Скульптор Самуил Иванович Гальберг в его заграничных письмах и записках 1818–1828

X.

О рапортах в Академию художеств.

Из особого письма к братьям, от 8-го июня. — Скажите А. И. Ермолаеву следующее: президент и Академия, не получая до сих пор от нас известия, верно почитают нас виновными, и они правы, по крайней мере в этом случае. Но и мы, по крайней мере в этом случае, также почти правы. По истечении трети, т. е. в первых числах марта месяца, мы принесли, как нам приказано инструкциею, наши рапорты к банкиру, дюку Торлонию, для отсылки, как приказано, в Петербург, а он вот что сказал: «мне ничего не приказано, да и если такие пакеты пересылать через нашу почту, то каждый из них на месте будет стоить от 15 до 20 червонцев (!), а кто их заплатит? По крайней мере мы не входили, в рассуждении сего, ни в какое с Академией обязательство и, как это — дело с казною, то, признаться, и не желали бы входить. Но, впрочем, je ne fais aucune difficulté, mais прежде поговорите с посланником: он может отправить их с курьером». Мы отвечали: «мы ничего не знаем; нам приказано та́к, а не э́так». Он опять сказал: «Je ne fais aucune difficulté, только прежде поговорю с бароном Зассом» (он секретарь посольства). Через два дня, посланник нам сказал, что бумаги наши у него, и что он их пошлет, и что он, пожалуй, и впредь пересылать будет, и что пусть и Академия также пересылает с курьером, при случае, на его имя, и что, наконец, так всегда делают с пакетами, которые толсты и не к спеху. Мы все думали, что рапорты наши, если не тотчас, то вскоре, пошли; думали и толковали: давно уже их прочитали, что-то об них сказали? А между тем и не знали, что они все здесь лежали, и вчера (7-го июня) лишь их послали. Да, мы только на днях узнали об этом, когда Щедрин пришел в канцелярию посольства за паспортом для проезда в Неаполь.

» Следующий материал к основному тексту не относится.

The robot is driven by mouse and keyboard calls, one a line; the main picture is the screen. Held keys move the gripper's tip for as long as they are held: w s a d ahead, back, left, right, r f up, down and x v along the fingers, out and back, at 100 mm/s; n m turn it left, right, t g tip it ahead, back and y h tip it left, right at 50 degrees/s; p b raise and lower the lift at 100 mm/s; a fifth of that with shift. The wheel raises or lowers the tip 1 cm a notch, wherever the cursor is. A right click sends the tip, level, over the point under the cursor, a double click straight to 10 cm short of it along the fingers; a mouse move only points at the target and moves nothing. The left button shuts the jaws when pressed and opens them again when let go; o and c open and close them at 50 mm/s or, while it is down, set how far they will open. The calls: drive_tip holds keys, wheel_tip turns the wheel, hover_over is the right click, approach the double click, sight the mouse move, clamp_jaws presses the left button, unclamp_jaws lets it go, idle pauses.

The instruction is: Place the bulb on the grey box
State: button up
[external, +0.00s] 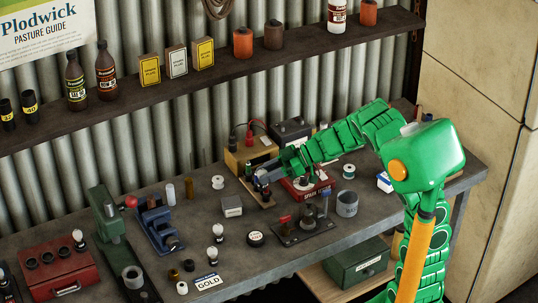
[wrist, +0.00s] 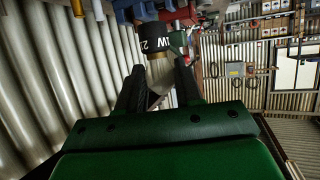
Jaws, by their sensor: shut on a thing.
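My gripper (wrist: 158,80) is shut on a bulb (wrist: 154,38). In the external view my gripper (external: 262,178) is over the back middle of the bench, pointing left; the held bulb is hard to make out there. A small grey box (external: 231,206) sits on the bench, in front and to the left of my gripper, apart from it. Its top looks bare.
Other bulbs stand near the front (external: 218,231) and on a red case (external: 58,262). A blue vise (external: 158,228) stands left. A wooden panel with wires (external: 248,150) and a red box (external: 305,186) are close to my gripper.

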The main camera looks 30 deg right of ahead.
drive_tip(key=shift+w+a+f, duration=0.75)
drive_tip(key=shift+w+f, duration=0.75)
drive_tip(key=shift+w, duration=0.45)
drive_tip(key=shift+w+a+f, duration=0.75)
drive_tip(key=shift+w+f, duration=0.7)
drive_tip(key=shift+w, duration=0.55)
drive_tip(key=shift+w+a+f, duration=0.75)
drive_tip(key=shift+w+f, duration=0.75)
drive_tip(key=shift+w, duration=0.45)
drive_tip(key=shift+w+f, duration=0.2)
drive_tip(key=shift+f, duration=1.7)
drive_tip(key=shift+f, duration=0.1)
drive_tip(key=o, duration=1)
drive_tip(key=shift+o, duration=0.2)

Пожалуйста, скажите все сие Александру Ивановичу. Только, чур, скажите это поладнее, поскладнее! Прибавьте еще, что я хотел об этом послать в Академию донесение, но хотел также приложить при оном рисунчишко со своего эскиза, и замедлил, потому что долго не мог остановиться на эскизе и ждал долго Торвальдсена; а теперь позиция моя неудобна для рисованья и писанья. Это прибавление тоже сделайте поладнее.

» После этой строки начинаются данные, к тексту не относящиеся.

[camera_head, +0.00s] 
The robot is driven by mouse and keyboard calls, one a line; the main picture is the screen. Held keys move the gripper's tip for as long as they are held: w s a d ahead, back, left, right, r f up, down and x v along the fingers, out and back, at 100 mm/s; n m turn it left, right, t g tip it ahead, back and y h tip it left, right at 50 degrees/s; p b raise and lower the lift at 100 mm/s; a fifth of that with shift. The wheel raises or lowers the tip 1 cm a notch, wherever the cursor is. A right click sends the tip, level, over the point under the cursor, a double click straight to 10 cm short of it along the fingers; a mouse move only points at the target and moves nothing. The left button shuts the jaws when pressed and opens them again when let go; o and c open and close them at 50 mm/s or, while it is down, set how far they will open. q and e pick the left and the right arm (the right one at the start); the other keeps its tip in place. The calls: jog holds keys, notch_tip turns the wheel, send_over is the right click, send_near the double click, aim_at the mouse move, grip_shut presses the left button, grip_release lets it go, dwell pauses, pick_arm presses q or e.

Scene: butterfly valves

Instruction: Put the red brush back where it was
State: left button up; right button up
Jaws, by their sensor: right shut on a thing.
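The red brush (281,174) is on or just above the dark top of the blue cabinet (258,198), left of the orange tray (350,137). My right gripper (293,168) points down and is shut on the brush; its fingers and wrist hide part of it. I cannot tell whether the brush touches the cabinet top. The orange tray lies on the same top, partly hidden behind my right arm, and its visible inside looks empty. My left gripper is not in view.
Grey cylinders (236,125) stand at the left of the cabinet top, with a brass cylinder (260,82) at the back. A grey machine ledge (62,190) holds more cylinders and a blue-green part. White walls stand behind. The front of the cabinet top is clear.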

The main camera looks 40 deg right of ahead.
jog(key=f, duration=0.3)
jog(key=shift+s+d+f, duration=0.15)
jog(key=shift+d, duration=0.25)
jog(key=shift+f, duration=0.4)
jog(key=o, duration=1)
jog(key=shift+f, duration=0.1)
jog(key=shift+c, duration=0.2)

Вот вам, любезнейшие мои питерцы, история наших рапортов и история моего к вам письма, там вложенного. Из оной вы можете видеть, почему ваше ко мне письмо так поздно пришло в Рим: оно также где-нибудь лежало, до случая; из оной вы можете видеть, как непригоже пересылать письма через иностранную коллегию, через курьеров. От непосылки наших рапортов нам самим приходится тяжко и жутко, ибо мы там усердно просим о прибавке пенсиона. И вот мы уж 7 месяцев маемся да перебиваемся, а Академия и не знает, и не думает, присылку же работы потребует. А что прикажешь сработать за гривну с алтыном поденно? Это не очень-то ладно! Скажут: князь-де дал. Да, дал! Да князь дал за работу и на работу; а коли что останется, пойдет опять на работу; а работы ведь Академия и сама запросит, жалованья же дает на голод и на крышку. Вот, пора приняться за работу, а я не умею рассказать натурщику, как стоять, кузнецу — как железо выгнуть и проч., а учителя нанять — негде денег взять. А платье, а обувь? белье? Уж не говори! Надобно прибавки, и кругом прибавки!…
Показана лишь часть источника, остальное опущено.